Touted as the most expansive venture of GMR Hyderabad International Airport Ltd (GHIAL), the SEZ, complete with India's first airport-based Free Trade Zone (FTZ), currently has seven companies setting shop there, including CFM Regional Engine Training Centre (a major aircraft engine manufacturer) and Dubai-based aircraft parts warehouse Global Aerotech, with many more in the pipeline.

In fact, GHIAL authorities confirm that the improvement in the "business environment" of the city has brought with it "significant interest in terms of new investments". "We are in discussion with some prospective investors who have evinced interest in setting up their units," a GHIAL spokesperson said, however, refraining from divulging any further details.

Industry observers agree that the RGIA SEZ has tremendous potential for growth. "It is an ideal location for a multiple-product SEZ. Considering it's an airport SEZ, authorities should focus on attracting investors working in areas such as chip manufacturing that need to export products on short notice," said Manoj Kumar Agarwal, chairman and managing director of DSL Infra Pvt Ltd.

The only dampener is the introduction of minimum alternate tax (MAT). "This has spelled doom for all SEZs in general as companies are now forced to pay 20-20% MAT. This negates the basic reason why a firm opts for a SEZ to save on tax. Also, getting pre-approvals to start a process within a SEZ is still very tedious," Agarwal said.

In the case of RGIA, in particular, there are also aviation rules and regulations that investors need to comply with. "That proves to be a deterrent at times, given there are restrictions on height etc," said Viswanath Attaluri, chief operating officer, Capital Fortunes Pvt Ltd, who was previously associated with the aviation sector.

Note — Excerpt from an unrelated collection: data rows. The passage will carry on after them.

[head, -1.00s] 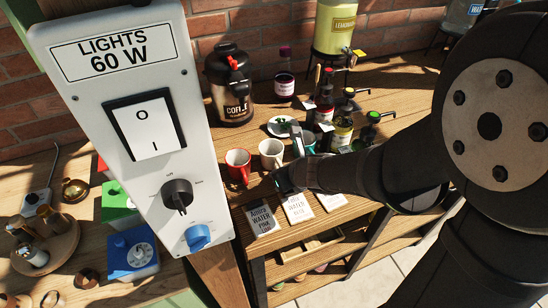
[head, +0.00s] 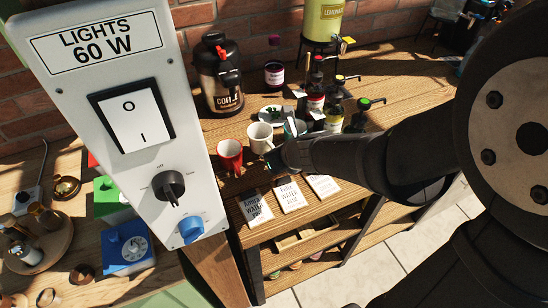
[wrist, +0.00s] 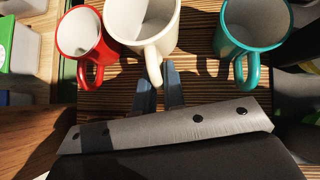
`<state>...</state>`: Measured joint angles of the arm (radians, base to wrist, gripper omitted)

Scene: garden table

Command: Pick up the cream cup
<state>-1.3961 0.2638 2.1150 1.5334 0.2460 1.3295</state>
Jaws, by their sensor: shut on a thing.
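The cream cup (head: 259,137) is upright between the red cup (head: 230,155) and the teal cup, which is partly hidden behind my gripper in the head view. In the wrist view the cream cup (wrist: 128,22) is at top centre, its handle pointing toward me. My gripper (wrist: 159,82) has its two blue fingers at either side of that handle, shut on it. In the head view my gripper (head: 277,156) reaches the cup from the right. I cannot tell whether the cup's base is off the table.
In the wrist view the red cup (wrist: 80,32) and teal cup (wrist: 252,28) stand close on either side. Bottles with pumps (head: 338,110) and a coffee flask (head: 220,82) stand behind. Label cards (head: 290,193) lie along the front edge. A lights switch box (head: 130,115) blocks the left.

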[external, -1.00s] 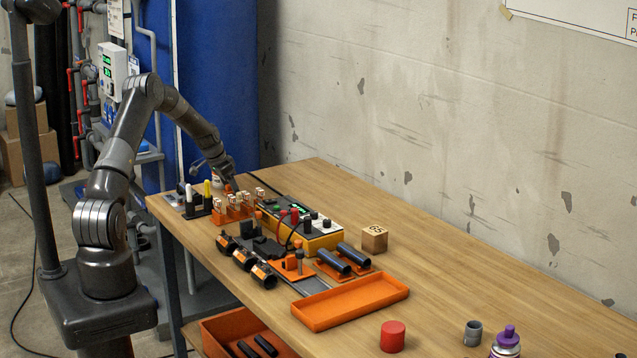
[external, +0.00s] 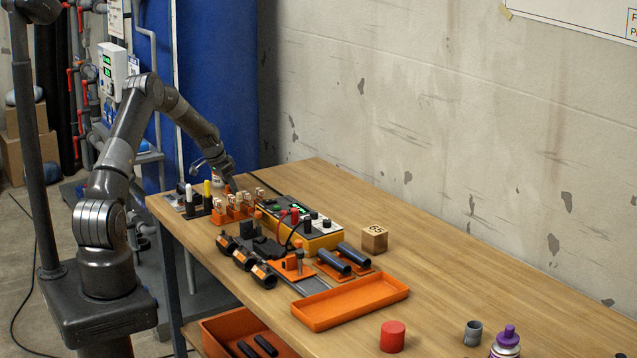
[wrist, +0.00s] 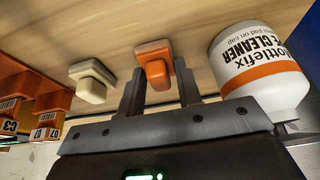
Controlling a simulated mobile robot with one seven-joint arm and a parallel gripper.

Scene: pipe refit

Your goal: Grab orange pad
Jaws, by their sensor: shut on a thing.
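The orange pad (wrist: 155,66) shows in the wrist view between the fingertips of my gripper (wrist: 158,88), near the wooden tabletop. My gripper is shut on it. In the external view my gripper (external: 226,178) is at the far left end of the table, pointing down; the pad there is too small to make out clearly.
A cream pad (wrist: 93,82) lies just left of the orange one. A white cleaner bottle (wrist: 258,70) stands close on the right. Orange labelled holders (wrist: 40,98) are at left. A wooden block (external: 374,239) and orange tray (external: 350,301) are farther along the table.

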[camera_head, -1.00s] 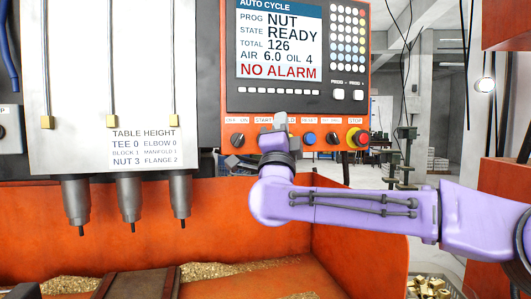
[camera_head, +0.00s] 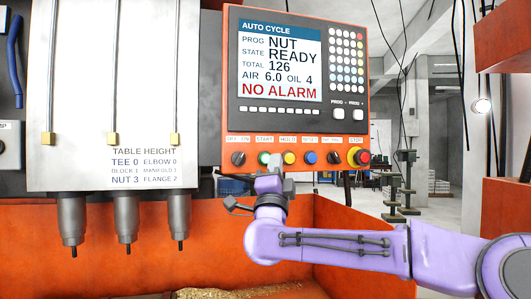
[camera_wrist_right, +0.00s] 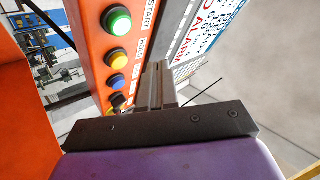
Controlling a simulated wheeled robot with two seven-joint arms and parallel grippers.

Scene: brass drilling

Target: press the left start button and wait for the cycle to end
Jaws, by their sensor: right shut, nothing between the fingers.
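The green start button (camera_head: 264,158) sits under the START label on the orange control panel (camera_head: 226,110). My right gripper (camera_head: 276,160) is shut and empty. Its fingertips are just right of the green button in the head view, partly in front of the panel's lower edge. In the wrist view its fingers (camera_wrist_right: 158,85) point up beside the button row, apart from the green button. The screen (camera_head: 280,60) reads NUT, READY, total 126, NO ALARM. My left gripper is out of view.
Along the row are a yellow HOLD button (camera_head: 289,158), a blue RESET button (camera_head: 310,158), dark knobs and a red stop button (camera_head: 361,157) in a yellow ring. Three spindles (camera_head: 125,220) hang at left above an orange trough (camera_head: 330,235) with brass chips.

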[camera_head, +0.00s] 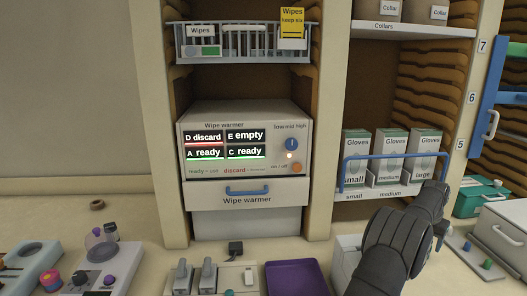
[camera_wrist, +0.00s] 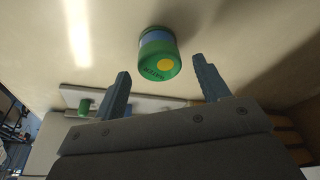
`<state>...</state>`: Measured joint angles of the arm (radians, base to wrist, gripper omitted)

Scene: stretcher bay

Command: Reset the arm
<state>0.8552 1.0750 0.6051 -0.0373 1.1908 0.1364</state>
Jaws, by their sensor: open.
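My gripper (camera_wrist: 161,68) is open in the wrist view, with its two blue-grey fingers spread wide and nothing held between them. A green and blue cylinder (camera_wrist: 158,54) with a yellow spot on its end shows beyond the gap between the fingertips. It looks apart from both fingers, on or near a pale surface. In the head view my dark arm (camera_head: 397,245) reaches in at the lower right, in front of the glove shelf. My fingers are mostly hidden there behind my own wrist.
The wipe warmer (camera_head: 245,145) stands in the middle bay under a wire basket (camera_head: 243,51). Glove boxes (camera_head: 391,155) sit behind a blue rail (camera_head: 397,156). A purple tray (camera_head: 297,279) lies at the front. A green case (camera_head: 480,197) stands at right.

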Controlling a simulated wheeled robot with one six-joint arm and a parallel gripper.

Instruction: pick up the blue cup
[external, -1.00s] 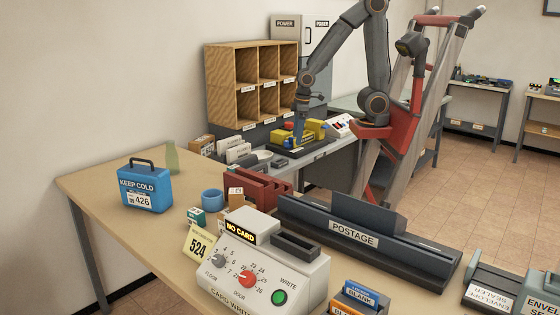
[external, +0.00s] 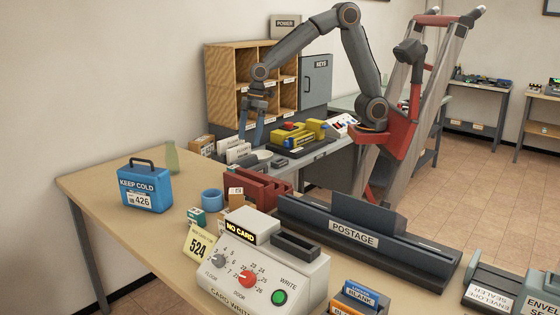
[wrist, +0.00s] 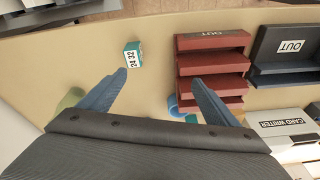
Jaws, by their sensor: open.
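The blue cup (external: 212,200) stands upright on the near tan table, right of the blue lunch box. My gripper (external: 252,140) is open and empty in the external view. It hangs in front of the wooden pigeonholes, behind the cup and well apart from it. In the wrist view my gripper (wrist: 160,77) has its two blue fingers spread wide. A blue rim of the cup (wrist: 173,105) shows beside the right finger, which hides part of it.
The blue lunch box (external: 145,190) and a green bottle (external: 171,157) stand left of the cup. A red tray rack (external: 262,185), a small teal box (external: 196,216) and the card writer (external: 265,268) crowd its right and front. Yellow equipment (external: 300,134) sits on the back bench.

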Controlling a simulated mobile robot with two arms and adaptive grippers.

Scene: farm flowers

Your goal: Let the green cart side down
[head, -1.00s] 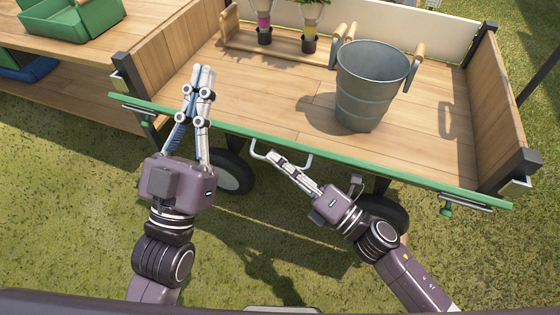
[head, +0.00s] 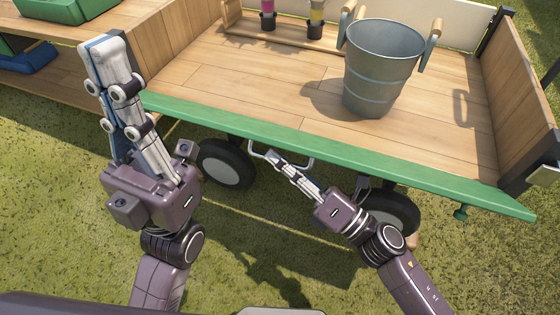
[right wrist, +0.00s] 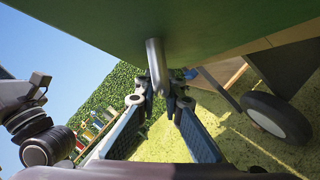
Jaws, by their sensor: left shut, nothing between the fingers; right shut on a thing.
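The green cart side (head: 330,150) runs along the cart's near edge and shows as a broad green band in the head view. Its green face (right wrist: 110,20) fills the top of the right wrist view. A grey bar handle (head: 308,165) hangs below the band. My right gripper (head: 272,156) is shut on this handle, which shows as a grey bar in the right wrist view (right wrist: 157,66). My left gripper (head: 103,48) is shut and empty, raised by the cart's left end and hiding the corner there. The side's exact tilt is hard to tell.
A metal bucket (head: 382,65) stands on the wooden cart bed (head: 285,75). Two potted flowers (head: 315,22) stand in a wooden carrier behind it. The cart's wheels (head: 228,163) are near my arms. A wooden shelf with a green crate (head: 65,8) is at left. Grass in front is clear.

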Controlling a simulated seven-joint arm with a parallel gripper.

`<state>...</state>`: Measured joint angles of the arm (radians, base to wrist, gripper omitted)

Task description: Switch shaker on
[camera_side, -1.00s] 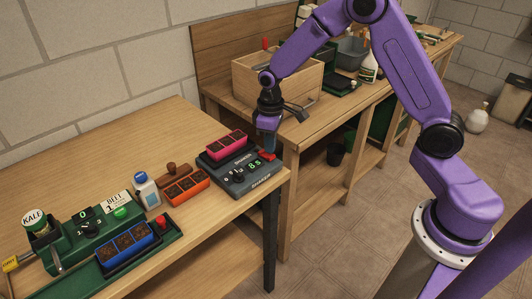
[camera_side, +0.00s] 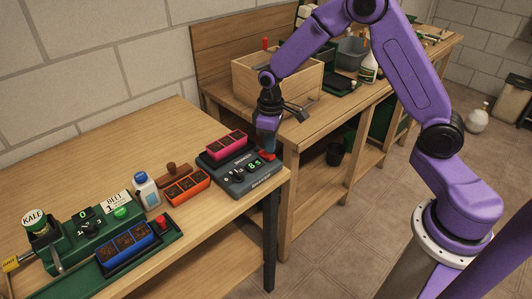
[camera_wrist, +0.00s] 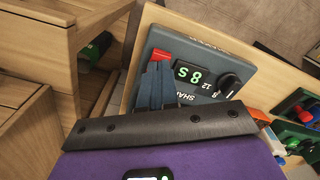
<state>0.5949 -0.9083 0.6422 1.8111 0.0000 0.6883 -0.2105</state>
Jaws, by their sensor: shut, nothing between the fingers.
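The shaker (camera_side: 262,183) is a dark grey box at the right end of the near bench, with a black knob and a lit green display (camera_side: 254,164) that reads about 8 s. Its red switch (camera_side: 268,155) is at the back right corner of the top. My gripper (camera_side: 269,152) points down at that switch, shut and empty. In the wrist view the closed blue-grey fingers (camera_wrist: 157,68) end right beside the red switch (camera_wrist: 160,55). They partly hide it, and I cannot tell whether they touch. The black knob (camera_wrist: 229,83) is clear of them.
A pink tray (camera_side: 226,144) sits on the shaker's back part. An orange tray (camera_side: 186,189), a white bottle (camera_side: 146,190) and a green machine (camera_side: 87,241) with a blue tray (camera_side: 125,243) stand to the left. A wooden crate (camera_side: 250,88) is on the bench behind.

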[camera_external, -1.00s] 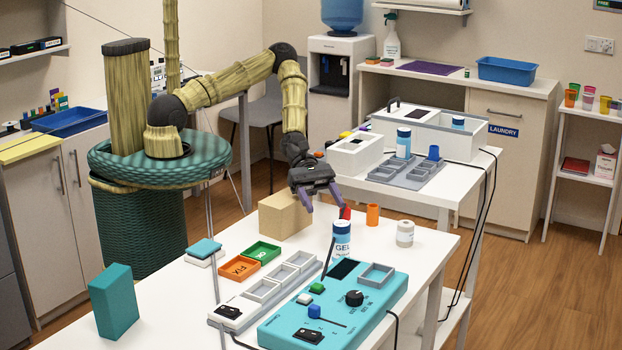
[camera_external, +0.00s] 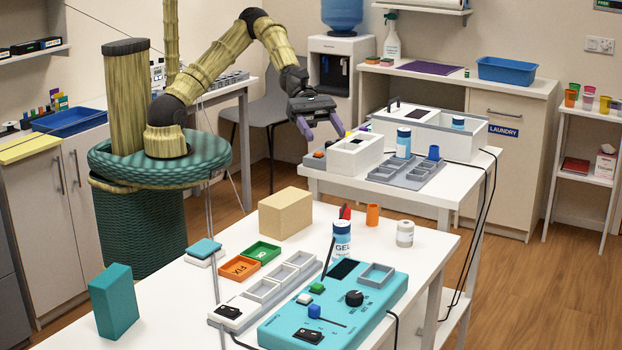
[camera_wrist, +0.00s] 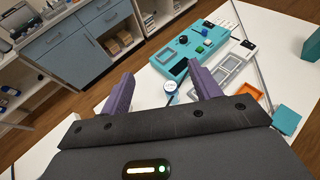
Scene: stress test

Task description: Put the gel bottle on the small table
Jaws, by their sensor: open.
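I cannot tell for sure which surface is the small table; a small white shelf stand (camera_external: 588,110) is at the far right.
The teal device (camera_external: 335,305) lies in front of the bottle, with a thin dark rod by its left side. A tan box (camera_external: 285,213), an orange cup (camera_external: 373,214) and a white jar (camera_external: 405,233) stand nearby. A second white table (camera_external: 440,185) behind holds white boxes.

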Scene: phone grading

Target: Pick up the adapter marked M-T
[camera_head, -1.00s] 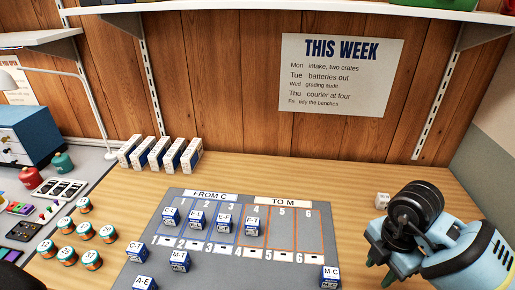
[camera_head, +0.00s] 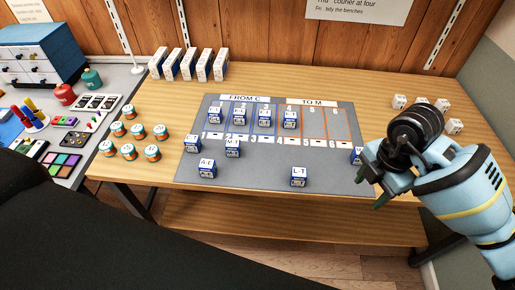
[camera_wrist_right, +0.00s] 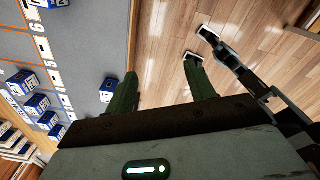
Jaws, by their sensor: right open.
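The adapter marked M-T (camera_head: 232,152) is a small blue and white box with a white label on top. It stands on the grey mat (camera_head: 265,178) just below the numbered strip, near number 2. My right gripper (camera_head: 372,184) is at the mat's right edge, well to the right of M-T, open and empty. It partly hides an adapter (camera_head: 357,155) there. In the right wrist view the two green fingers (camera_wrist_right: 162,70) are apart with nothing between them. Several adapters show at the left of that view, but I cannot tell which is M-T.
Adapters stand in columns 1 to 4 of the mat. A-E (camera_head: 207,170) and L-T (camera_head: 299,178) stand nearer the front edge, and another adapter (camera_head: 192,145) at the left. Round tins (camera_head: 127,152) stand left of the mat. White cubes (camera_head: 444,105) lie behind my right gripper.

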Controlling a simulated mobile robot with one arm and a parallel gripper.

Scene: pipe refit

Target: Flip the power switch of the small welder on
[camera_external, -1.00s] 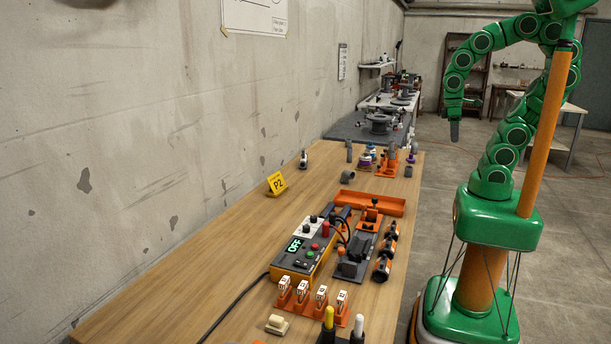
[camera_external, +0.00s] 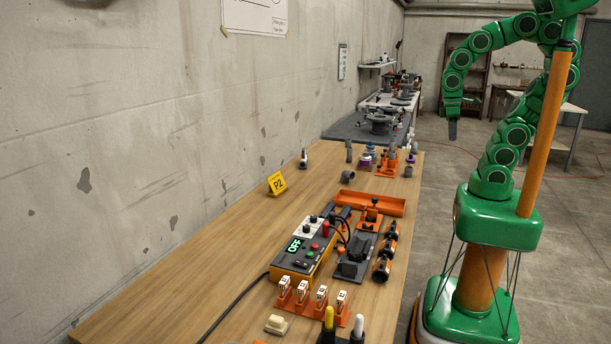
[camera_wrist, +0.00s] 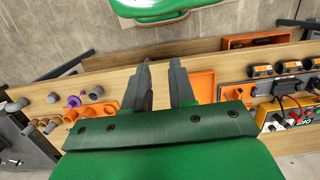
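The small welder (camera_external: 306,252) is a yellow-orange box with a dark top on the wooden bench. Its green display (camera_external: 293,246) reads OFF. Red and green buttons and a pale panel with black knobs show on or beside its top. I cannot make out which part is the power switch. The welder also shows at the right edge of the wrist view (camera_wrist: 287,111), partly cut off. My gripper (camera_external: 453,130) hangs in the air right of the bench's far part, well away from the welder. In the wrist view its two dark fingers (camera_wrist: 162,72) are apart with nothing between them.
An orange tray (camera_external: 376,204) lies behind. A yellow P2 sign (camera_external: 277,183) stands near the wall. The bench's left side is mostly clear.

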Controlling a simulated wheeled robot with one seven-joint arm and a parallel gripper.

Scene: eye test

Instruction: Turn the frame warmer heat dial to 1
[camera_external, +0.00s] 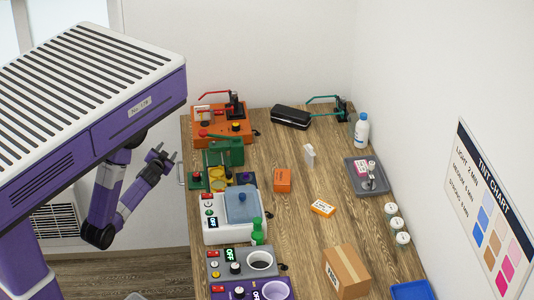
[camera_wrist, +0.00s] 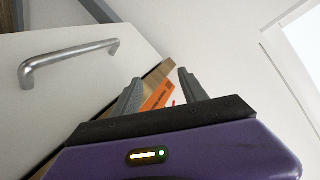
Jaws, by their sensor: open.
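Two devices with OFF displays and round wells stand at the near end of the bench in the external view: a grey one (camera_external: 219,268) with a white-rimmed well and a purple one (camera_external: 228,292), cut by the frame edge. I cannot tell which is the frame warmer. The grey one has a dark dial (camera_external: 235,268) on its front; its markings are too small to read. My gripper (camera_external: 167,152) is open and empty, left of the bench and away from both devices. In the wrist view my gripper (camera_wrist: 160,78) points past the bench edge; neither device is recognisable there.
A metal handle (camera_wrist: 68,60) juts from a white front in the wrist view.

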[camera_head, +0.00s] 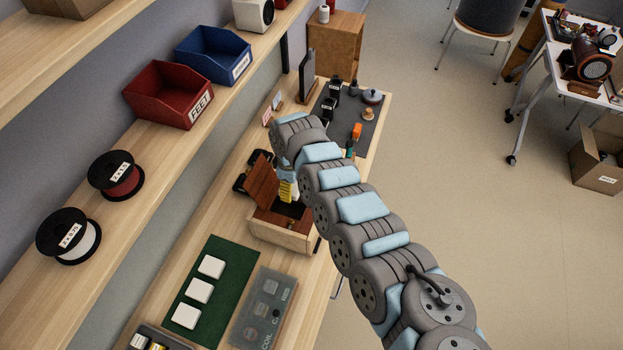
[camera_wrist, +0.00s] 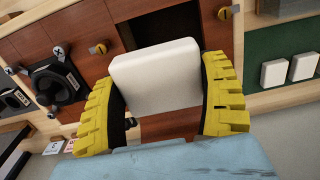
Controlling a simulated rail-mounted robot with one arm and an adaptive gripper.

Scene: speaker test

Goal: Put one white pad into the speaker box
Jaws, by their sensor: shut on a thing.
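My gripper (camera_wrist: 163,85) is shut on a white pad (camera_wrist: 158,75), held between its yellow ribbed fingers. In the head view my gripper (camera_head: 288,191) is just above the speaker box (camera_head: 278,235), partly hidden by my arm. The box is wooden, with a reddish-brown panel (camera_head: 262,182) tilted up at its back left and a dark opening. In the wrist view the dark opening (camera_wrist: 165,24) shows just beyond the pad. I cannot tell whether the pad is inside it. Several more white pads, including one in the middle (camera_head: 199,290), lie on a green mat (camera_head: 222,251).
A grey transparent case (camera_head: 264,312) lies beside the mat. A black speaker driver (camera_wrist: 55,82) sits beside the box. A dark mat with tools (camera_head: 352,108) and a monitor (camera_head: 307,75) are behind. A shelf with bins (camera_head: 172,95) and spools (camera_head: 116,176) runs along the left.

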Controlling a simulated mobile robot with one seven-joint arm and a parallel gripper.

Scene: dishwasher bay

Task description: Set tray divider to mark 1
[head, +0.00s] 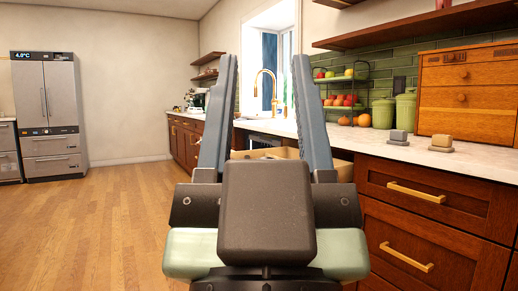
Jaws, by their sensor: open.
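My gripper (266,62) fills the middle of the head view. Its two long grey fingers point away from me and stand wide apart, open, with nothing between them. Beyond the fingers, a light wooden tray or pulled-out drawer (270,153) shows at the counter's front. My gripper hides much of it. Something dark inside it shows between the fingers, but I cannot tell whether this is the divider. No mark can be read.
The counter (430,155) runs along the right above dark wooden drawers (410,208). Two small grey and tan blocks, green canisters (404,108), a wooden chest (467,92) and a fruit rack stand on it. A steel fridge (47,100) stands far left. The wooden floor (110,220) is clear.

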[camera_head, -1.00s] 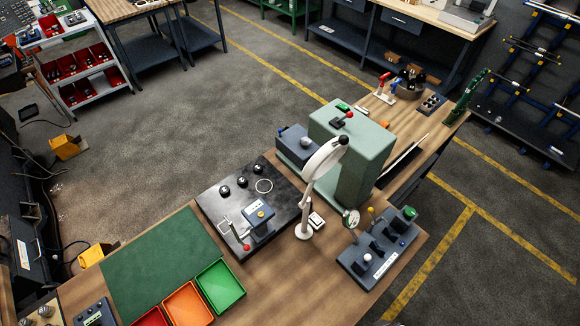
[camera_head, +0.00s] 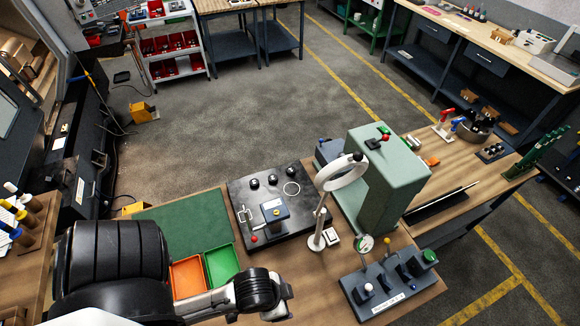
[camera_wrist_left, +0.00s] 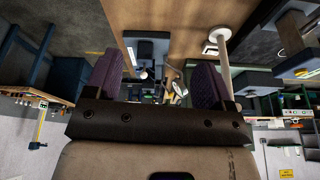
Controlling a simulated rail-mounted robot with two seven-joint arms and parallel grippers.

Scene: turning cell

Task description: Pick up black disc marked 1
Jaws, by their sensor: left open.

Another drawback, according to him, which RGIA's SEZ suffers from is extremely high leasing rate. "GMR is a business house and, predictably, the rates here are at least 30-40% more than what's prevalent in state-managed SEZs. Also, long-term manufacturing units prefer to set shop on government land as they can own it. Space here is only available on lease. That makes future expansion plans difficult to materialize," Attaluri added.

GHAIL, however, is confident of upward movement in the SEZ's revenues in the future. Apart from the growing "favourable investment sentiment in the country" and the "business friendly dispensation at the central government" level, officials feel that the government of Telangana too "is keen on promoting and developing the Aero Space sector" now, thus creating hope of a prosperous future. "Initiatives like Make in India' is going to be instrumental in driving this growth moving ahead," the GHIAL spokesperson added.